Just a few social and economic elements/elephants in the room when we talk about preschool: poverty and lack of childcare, a general mistrust of parents, the low-level education and low professional status of teachers (mostly women) who work with our youngest children, and a tide of immigrant students who may or may not be literate in their primary languages.

How might we change the tenor of the conversation about early-childhood education so that we don't construct it as merely an antidote to crime and low test scores? What if, for example, we expanded funding to libraries, which provide free-standing access to reading materials that parents and children can choose together? Historically, access to books (not compulsory schooling) has been the key political empowerment issue: Stephen Douglas and Malcolm X write about how reading and writing changed their lives; early feminists crusaded for the right of women to be able to read and study as much as men. Just six years ago, Stephen Krashen studied the correlation between student success and book availability in Beverly Hills, Watts and Compton communities--not simply in school classrooms, but school and community libraries, bookstores and homes.
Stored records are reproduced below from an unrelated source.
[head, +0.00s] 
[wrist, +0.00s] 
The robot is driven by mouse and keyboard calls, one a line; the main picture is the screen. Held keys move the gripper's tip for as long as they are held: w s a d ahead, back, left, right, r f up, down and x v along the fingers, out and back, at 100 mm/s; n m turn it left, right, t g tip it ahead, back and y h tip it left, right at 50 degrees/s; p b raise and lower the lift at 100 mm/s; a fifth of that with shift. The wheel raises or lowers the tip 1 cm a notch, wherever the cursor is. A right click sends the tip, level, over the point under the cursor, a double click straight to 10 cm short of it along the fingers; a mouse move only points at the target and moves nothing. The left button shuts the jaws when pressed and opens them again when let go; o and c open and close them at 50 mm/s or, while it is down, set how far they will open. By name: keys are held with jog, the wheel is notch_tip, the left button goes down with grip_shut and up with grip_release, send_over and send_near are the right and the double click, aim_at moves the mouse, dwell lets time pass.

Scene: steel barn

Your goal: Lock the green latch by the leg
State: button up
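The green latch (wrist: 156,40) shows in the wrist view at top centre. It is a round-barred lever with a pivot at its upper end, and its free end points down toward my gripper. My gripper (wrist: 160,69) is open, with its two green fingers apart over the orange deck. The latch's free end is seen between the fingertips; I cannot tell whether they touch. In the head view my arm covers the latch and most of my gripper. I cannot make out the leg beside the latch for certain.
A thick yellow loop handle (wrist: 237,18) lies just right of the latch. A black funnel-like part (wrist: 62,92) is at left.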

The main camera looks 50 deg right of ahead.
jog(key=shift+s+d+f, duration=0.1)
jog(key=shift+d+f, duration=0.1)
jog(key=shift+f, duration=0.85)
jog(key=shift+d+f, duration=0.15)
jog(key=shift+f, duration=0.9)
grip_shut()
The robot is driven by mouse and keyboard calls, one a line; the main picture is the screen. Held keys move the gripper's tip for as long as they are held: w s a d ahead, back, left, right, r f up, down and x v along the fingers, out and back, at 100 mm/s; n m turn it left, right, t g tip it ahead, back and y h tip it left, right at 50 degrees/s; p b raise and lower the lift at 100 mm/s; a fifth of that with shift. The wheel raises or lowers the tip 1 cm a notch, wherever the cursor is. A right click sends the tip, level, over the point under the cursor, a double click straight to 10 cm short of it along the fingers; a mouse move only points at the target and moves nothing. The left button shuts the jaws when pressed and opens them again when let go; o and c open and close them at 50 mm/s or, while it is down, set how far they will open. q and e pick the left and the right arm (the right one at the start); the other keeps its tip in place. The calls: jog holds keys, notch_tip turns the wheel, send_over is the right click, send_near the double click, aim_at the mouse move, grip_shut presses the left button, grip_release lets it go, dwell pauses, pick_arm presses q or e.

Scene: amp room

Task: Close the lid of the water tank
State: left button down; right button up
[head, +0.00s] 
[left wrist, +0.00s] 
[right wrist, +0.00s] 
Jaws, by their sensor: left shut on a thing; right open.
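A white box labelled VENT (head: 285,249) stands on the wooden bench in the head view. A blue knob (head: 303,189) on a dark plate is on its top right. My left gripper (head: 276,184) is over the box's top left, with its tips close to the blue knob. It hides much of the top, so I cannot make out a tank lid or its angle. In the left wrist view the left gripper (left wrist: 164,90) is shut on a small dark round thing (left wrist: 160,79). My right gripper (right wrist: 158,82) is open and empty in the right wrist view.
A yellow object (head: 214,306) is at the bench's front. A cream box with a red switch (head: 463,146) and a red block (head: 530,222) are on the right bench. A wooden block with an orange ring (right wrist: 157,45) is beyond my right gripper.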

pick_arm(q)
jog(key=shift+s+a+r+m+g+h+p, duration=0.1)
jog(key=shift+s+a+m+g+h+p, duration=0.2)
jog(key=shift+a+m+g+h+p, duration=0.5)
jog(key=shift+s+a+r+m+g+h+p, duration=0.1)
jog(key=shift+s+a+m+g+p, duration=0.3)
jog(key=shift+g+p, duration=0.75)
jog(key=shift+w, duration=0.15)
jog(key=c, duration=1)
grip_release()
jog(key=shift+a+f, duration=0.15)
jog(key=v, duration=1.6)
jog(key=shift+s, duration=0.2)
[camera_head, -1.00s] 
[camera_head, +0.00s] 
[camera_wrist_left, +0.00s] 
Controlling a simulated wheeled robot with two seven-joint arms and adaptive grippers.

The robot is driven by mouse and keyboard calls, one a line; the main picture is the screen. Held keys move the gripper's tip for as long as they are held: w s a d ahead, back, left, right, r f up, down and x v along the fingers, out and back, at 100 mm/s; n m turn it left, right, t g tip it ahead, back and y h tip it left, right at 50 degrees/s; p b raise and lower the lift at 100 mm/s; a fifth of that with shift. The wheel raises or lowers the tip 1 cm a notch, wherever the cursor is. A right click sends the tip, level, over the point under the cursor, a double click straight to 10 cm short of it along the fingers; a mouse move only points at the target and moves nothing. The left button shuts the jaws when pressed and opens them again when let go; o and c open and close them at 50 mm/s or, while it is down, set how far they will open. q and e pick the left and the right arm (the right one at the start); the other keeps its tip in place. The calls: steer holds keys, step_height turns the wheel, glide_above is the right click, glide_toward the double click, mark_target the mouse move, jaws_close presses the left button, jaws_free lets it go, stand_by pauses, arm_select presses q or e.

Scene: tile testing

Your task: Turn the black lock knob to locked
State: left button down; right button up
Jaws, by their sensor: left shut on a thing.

If we raise children who are curious, who read, write, think and ask questions, they'll be able to read between the sound-bytes. Sadly, perhaps this is the very reason that "preschool" and not "literacy" is the new political buzz.

1 comment:

Anonymous said...

An elementary teacher friend of mine told me that Kindergarten now-a-days is not the kindergarten many remember.

There are no more kitchen sets, very little free play time, dot to dot, etc. Far more structured and academic.

I was told this in response to my astonished comment that 'genre' is now a fifth grade vocabulary word!

If all of this is true, why are the kids doing worse academically? Access to books? Non-English speakers? Lack of respect for education in the home?

Maybe pre-school will now be what kindergarten used to be.